(Task directions): Starting from the line that contains "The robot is", reproduce each line exactly through the end of the material, and include no other lines.

/---

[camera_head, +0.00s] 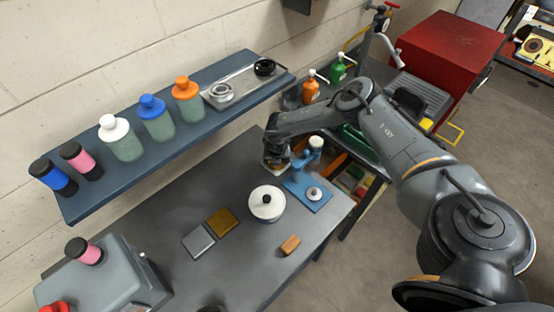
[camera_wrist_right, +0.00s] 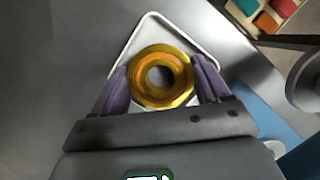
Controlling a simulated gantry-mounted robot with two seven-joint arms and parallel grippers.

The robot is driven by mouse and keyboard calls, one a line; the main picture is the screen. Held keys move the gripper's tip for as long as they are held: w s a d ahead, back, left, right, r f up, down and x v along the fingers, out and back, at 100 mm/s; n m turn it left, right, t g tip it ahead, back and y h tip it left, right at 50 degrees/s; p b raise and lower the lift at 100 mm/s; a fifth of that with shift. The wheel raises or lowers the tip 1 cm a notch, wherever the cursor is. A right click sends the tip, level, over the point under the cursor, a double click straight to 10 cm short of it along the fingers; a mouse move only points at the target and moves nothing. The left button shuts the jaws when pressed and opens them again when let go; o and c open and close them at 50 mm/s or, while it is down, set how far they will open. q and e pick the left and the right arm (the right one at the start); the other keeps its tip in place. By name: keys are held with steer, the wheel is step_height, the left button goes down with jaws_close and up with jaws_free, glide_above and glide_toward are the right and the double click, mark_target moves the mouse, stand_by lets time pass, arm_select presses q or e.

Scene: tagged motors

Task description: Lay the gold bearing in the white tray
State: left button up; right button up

\---

(Written solution):
The robot is driven by mouse and keyboard calls, one a line; the main picture is the screen. Held keys move the gripper's tip for as long as they are held: w s a d ahead, back, left, right, r f up, down and x v along the fingers, out and back, at 100 mm/s; n m turn it left, right, t g tip it ahead, back and y h tip it left, right at 50 degrees/s; p b raise and lower the lift at 100 mm/s; a fifth of that with shift. The wheel raises or lowers the tip 1 cm a notch, wherever the cursor is. A right click sends the tip, level, over the point under the cursor, a double click straight to 10 cm short of it along the fingers; a mouse move only points at the target and moves nothing. The left button shuts the jaws when pressed and opens them again when let go; o and c open and close them at 50 mm/s or, while it is down, set how far they will open. q and e pick the left and the right arm (the right one at the start); the other keeps its tip in place. By name: keys are held with steer, the wheel is step_height, the left button goes down with jaws_close and up with jaws_free, glide_above and glide_toward are the right and the double click, mark_target moves the mouse, stand_by lets time pass, arm_select presses q or e.

Scene: tagged motors

Task description: Lay the gold bearing in the white tray
State: left button up; right button up

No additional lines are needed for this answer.